* _What to work on_: Give the number of lines that hold the string "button". Nothing else is needed.

-- START OF Given material --

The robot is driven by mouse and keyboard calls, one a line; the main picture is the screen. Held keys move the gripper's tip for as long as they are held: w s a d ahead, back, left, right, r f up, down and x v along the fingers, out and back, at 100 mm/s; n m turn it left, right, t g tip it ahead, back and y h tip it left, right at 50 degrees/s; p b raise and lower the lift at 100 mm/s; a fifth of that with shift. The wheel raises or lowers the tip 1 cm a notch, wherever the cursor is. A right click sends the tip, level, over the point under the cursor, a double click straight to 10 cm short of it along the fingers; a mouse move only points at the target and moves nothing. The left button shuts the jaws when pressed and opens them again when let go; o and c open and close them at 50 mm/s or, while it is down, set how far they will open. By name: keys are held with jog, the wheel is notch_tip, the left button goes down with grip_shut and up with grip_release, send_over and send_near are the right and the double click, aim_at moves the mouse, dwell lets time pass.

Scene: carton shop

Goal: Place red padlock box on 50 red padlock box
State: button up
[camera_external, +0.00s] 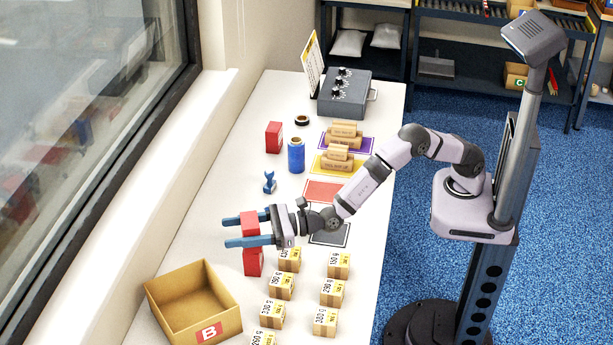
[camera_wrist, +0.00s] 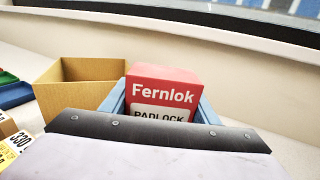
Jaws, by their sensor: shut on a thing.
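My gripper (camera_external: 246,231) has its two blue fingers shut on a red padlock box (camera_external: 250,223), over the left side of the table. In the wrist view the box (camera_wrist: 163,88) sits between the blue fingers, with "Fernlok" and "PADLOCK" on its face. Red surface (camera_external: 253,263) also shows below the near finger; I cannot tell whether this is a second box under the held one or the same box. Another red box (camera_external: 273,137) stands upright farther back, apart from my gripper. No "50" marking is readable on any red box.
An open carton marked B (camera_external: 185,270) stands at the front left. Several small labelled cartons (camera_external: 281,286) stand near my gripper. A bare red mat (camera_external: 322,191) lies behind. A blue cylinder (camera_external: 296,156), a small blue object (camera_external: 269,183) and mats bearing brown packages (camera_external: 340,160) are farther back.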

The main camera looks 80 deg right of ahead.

-- END OF Given material --

* _Solution to this task_: 2